───── INFORMATION PROVIDED ─────

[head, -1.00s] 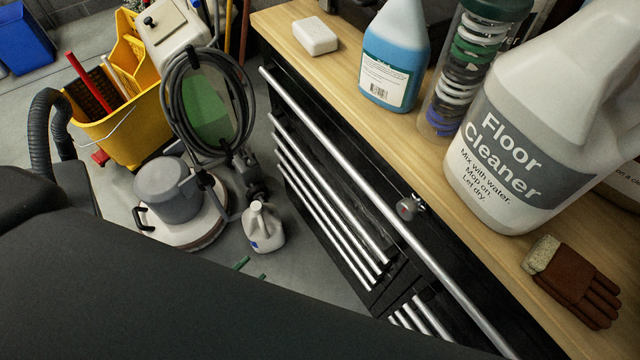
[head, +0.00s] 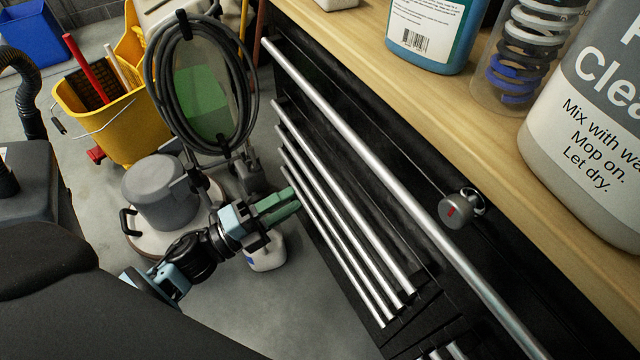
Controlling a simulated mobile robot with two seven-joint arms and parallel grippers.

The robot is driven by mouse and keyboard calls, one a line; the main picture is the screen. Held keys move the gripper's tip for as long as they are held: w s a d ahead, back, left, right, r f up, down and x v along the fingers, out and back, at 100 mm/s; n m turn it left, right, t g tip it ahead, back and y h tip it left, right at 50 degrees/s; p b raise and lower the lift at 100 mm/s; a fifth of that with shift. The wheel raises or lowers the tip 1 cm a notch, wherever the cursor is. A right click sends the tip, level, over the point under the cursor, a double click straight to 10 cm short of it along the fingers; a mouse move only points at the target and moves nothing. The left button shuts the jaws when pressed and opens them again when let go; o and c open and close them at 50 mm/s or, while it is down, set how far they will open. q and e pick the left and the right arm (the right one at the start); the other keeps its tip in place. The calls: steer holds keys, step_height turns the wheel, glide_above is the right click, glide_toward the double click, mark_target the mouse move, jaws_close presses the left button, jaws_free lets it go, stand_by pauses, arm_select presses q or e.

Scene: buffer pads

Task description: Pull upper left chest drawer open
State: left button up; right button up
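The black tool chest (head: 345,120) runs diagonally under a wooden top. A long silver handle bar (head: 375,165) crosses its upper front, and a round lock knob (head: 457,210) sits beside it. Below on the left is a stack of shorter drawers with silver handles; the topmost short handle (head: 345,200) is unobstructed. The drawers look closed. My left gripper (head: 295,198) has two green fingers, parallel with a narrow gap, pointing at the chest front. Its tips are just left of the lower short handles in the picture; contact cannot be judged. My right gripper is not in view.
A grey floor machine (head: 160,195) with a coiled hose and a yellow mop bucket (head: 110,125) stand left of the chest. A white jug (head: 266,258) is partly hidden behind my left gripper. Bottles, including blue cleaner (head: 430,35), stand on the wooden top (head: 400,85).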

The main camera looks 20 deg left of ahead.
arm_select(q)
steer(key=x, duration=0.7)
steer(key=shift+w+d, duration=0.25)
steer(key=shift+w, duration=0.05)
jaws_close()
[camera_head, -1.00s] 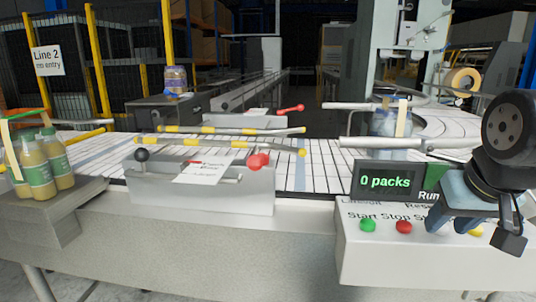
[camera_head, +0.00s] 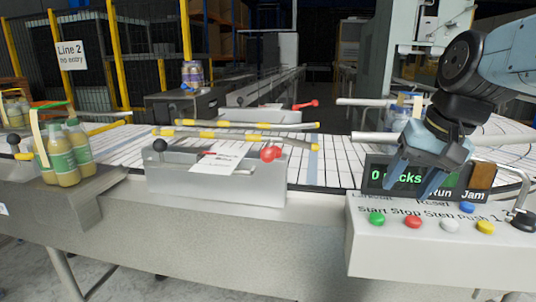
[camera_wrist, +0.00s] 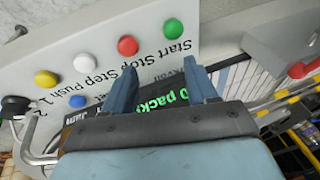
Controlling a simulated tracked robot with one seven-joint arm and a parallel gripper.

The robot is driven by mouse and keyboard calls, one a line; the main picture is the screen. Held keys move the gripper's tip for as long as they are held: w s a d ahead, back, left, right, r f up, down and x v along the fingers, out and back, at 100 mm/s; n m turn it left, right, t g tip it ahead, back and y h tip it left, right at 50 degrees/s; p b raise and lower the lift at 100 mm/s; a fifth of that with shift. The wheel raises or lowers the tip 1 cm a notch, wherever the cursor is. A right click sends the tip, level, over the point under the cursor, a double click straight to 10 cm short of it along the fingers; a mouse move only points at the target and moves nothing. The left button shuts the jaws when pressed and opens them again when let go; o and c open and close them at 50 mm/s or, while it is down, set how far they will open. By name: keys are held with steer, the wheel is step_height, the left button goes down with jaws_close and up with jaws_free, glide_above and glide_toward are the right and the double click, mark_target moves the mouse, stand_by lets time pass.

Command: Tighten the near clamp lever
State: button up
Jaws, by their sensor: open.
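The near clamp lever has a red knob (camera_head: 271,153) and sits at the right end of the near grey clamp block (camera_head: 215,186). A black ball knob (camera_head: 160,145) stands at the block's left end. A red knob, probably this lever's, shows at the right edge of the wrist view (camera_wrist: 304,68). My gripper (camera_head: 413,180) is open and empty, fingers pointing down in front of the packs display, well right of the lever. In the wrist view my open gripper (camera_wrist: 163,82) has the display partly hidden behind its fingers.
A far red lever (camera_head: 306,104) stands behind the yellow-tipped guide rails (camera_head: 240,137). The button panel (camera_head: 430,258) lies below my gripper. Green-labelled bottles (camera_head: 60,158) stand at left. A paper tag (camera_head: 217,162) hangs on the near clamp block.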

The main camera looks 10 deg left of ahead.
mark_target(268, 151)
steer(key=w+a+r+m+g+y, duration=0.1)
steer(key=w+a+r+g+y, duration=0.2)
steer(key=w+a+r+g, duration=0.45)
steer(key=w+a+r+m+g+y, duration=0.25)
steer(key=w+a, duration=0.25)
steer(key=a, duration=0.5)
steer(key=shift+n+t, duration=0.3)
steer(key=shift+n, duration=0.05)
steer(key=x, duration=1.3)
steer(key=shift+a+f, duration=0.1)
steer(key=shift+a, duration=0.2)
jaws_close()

─────
───── INFORMATION PROVIDED ─────

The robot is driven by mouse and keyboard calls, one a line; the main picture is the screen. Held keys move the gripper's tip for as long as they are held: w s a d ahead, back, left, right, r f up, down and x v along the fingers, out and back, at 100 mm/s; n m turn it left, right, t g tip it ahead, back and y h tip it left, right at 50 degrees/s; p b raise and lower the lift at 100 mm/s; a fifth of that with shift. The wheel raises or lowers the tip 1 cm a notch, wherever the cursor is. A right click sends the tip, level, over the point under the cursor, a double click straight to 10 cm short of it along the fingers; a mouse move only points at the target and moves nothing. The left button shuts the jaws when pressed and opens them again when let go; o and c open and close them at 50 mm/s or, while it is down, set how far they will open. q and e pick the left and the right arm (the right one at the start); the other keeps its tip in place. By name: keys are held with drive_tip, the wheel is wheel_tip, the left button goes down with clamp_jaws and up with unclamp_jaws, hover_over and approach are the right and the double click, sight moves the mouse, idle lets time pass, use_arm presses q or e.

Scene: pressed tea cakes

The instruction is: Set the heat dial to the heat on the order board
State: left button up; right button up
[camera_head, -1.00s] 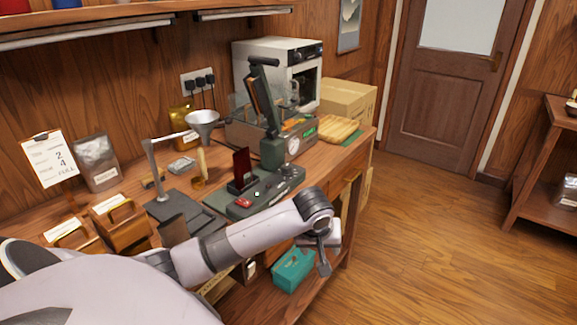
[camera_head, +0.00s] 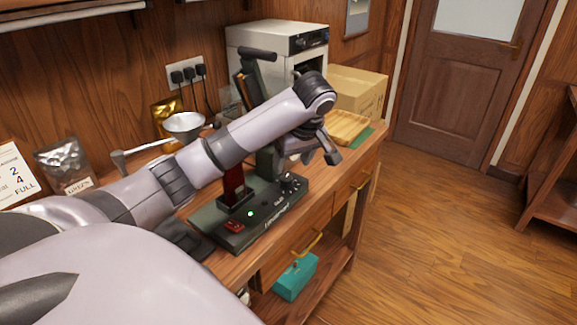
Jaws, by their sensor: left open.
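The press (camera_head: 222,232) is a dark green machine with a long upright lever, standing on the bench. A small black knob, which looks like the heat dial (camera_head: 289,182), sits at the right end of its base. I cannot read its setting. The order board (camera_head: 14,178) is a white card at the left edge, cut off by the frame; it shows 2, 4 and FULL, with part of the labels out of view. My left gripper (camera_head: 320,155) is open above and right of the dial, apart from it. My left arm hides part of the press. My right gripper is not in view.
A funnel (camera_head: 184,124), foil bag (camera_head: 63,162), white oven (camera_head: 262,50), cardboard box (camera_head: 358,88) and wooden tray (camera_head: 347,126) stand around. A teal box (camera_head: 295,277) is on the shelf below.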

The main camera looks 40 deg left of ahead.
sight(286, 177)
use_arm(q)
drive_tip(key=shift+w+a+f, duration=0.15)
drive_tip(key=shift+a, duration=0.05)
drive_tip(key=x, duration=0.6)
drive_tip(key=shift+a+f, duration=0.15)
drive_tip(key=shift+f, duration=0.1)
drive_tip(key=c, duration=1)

─────
───── INFORMATION PROVIDED ─────

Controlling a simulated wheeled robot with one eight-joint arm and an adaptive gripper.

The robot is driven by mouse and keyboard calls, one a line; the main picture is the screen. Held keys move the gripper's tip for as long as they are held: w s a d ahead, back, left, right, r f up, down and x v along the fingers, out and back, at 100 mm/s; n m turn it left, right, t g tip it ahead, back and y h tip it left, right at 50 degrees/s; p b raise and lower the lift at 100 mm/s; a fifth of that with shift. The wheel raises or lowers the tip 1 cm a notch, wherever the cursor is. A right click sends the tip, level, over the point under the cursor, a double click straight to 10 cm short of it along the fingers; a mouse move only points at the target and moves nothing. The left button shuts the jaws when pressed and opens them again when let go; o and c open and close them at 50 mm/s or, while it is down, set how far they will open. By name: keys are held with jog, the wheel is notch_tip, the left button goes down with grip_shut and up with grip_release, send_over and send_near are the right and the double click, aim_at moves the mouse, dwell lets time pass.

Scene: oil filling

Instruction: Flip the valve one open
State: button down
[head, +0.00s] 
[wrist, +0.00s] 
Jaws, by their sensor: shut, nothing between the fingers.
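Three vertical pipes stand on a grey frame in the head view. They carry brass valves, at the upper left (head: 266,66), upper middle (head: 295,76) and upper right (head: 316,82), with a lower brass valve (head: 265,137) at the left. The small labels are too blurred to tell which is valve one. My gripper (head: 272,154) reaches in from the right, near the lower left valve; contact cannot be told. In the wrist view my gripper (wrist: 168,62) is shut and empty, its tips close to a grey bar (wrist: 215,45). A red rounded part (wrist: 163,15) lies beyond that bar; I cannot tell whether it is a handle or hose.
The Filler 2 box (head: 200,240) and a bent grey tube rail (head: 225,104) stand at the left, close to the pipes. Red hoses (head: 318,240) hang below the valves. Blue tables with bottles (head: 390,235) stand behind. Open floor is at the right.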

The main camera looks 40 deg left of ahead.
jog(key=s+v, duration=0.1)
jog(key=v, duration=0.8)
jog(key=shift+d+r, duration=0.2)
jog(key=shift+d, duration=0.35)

─────

__PROBLEM DESCRIPTION__.
Beginning with the line that contains "stand_by lets time pass." and ending with the line that contains "State: button up", repeat exactly those lines and no others.

__RESULT FOR THIS EXERCISE__.
The robot is driven by mouse and keyboard calls, one a line; the main picture is the screen. Held keys move the gripper's tip for as long as they are held: w s a d ahead, back, left, right, r f up, down and x v along the fingers, out and back, at 100 mm/s; n m turn it left, right, t g tip it ahead, back and y h tip it left, right at 50 degrees/s; p b raise and lower the lift at 100 mm/s; a fifth of that with shift. The wheel raises or lowers the tip 1 cm a notch, wherever the cursor is. A right click sends the tip, level, over the point under the cursor, a double click straight to 10 cm short of it along the fingers; a mouse move only points at the target and moves nothing. The left button shuts the jaws when pressed and opens them again when let go; o and c open and close them at 50 mm/s or, while it is down, set how far they will open. By name: keys are held with steer, the wheel is step_height, the left button goes down with jaws_close and up with jaws_free, glide_above and glide_toward are the right and the double click, mark_target moves the mouse, stand_by lets time pass.

Command: Tighten the near clamp lever
State: button up

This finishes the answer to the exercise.